Start Record set

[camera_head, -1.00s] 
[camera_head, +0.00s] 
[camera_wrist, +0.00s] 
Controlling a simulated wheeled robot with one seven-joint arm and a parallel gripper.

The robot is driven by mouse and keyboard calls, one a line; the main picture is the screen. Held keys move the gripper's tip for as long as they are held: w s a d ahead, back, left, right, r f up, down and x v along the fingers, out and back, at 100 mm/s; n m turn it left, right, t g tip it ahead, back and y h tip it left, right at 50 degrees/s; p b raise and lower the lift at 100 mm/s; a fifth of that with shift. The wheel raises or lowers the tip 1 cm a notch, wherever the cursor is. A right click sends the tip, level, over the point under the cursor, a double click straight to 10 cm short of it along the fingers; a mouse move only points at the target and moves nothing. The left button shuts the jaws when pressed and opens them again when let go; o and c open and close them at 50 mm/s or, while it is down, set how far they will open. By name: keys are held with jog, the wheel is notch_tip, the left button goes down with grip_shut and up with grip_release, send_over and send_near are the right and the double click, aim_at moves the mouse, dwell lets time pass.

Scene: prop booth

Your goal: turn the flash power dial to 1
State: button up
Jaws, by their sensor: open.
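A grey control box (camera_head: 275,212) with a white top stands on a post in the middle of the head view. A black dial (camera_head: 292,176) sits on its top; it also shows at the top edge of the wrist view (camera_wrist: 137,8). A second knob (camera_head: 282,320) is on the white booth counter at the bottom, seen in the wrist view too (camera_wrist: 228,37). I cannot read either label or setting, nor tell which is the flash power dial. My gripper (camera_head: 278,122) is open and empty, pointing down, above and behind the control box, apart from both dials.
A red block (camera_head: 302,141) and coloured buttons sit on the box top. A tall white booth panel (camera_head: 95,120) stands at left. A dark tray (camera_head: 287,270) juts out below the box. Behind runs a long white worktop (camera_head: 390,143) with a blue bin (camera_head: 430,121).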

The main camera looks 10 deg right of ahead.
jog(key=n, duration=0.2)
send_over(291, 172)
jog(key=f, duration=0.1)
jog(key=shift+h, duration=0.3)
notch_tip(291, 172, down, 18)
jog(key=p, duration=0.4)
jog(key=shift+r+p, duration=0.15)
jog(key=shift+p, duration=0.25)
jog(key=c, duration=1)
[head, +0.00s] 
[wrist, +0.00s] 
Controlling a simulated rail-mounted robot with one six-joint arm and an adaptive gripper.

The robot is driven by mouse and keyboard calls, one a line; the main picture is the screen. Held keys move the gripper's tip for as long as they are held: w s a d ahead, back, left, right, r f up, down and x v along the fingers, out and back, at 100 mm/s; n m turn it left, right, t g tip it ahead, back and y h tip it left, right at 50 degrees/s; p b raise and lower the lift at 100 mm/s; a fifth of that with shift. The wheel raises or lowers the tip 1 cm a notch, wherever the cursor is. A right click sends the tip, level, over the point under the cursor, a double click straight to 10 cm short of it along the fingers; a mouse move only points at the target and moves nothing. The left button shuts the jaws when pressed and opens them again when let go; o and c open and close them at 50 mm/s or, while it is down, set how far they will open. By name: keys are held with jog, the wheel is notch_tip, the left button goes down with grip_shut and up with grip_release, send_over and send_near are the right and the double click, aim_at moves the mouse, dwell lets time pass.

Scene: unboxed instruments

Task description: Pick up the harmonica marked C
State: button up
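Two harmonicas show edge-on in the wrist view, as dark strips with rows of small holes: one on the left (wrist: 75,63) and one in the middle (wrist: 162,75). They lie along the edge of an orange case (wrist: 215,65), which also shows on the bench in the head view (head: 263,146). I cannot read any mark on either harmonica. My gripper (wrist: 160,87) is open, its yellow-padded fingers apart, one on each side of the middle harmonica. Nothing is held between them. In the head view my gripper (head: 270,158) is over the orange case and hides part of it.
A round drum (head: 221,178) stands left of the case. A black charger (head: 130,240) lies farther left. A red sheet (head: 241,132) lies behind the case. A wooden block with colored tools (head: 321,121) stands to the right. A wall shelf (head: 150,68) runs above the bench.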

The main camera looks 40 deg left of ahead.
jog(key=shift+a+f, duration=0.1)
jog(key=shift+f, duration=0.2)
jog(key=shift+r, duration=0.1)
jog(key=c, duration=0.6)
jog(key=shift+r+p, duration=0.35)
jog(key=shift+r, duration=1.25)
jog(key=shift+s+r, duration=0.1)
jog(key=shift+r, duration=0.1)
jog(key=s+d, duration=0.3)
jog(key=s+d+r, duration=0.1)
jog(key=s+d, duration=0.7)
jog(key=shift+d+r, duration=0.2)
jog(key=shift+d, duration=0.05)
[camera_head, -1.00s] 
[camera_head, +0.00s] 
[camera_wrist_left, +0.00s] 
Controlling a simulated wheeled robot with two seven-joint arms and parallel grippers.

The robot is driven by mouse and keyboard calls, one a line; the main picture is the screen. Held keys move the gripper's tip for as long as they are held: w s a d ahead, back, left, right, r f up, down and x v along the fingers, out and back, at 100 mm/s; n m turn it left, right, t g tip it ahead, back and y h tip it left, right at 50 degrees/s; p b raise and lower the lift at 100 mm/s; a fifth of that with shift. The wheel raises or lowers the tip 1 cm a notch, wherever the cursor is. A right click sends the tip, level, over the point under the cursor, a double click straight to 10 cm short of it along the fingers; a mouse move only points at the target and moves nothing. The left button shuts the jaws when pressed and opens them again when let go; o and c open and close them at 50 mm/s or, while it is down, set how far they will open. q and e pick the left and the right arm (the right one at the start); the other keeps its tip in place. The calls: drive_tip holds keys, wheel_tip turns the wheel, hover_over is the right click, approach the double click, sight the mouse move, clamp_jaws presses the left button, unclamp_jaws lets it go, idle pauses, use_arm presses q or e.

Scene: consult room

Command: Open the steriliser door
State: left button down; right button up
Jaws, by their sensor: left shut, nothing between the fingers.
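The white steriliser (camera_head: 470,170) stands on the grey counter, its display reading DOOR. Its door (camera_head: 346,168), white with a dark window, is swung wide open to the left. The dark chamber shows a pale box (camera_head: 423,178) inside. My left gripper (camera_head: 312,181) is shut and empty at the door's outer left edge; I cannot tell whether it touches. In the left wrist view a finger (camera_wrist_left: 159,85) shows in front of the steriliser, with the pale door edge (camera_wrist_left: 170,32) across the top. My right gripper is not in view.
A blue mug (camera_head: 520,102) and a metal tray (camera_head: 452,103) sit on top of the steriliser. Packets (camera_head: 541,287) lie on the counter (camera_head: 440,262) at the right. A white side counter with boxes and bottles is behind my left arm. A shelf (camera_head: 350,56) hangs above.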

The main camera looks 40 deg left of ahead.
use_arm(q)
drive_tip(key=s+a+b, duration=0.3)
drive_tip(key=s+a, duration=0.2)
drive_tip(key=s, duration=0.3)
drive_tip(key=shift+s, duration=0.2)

End Record set

What needs to be done
Looking at the material above, please copy exactly every line from its first line through the line containing "Controlling a simulated wheeled robot with one", with both ends included and nothing else.

Problem solution
[camera_head, -1.00s] 
[camera_head, +0.00s] 
[camera_wrist, +0.00s] 
Controlling a simulated wheeled robot with one seven-joint arm and a parallel gripper.

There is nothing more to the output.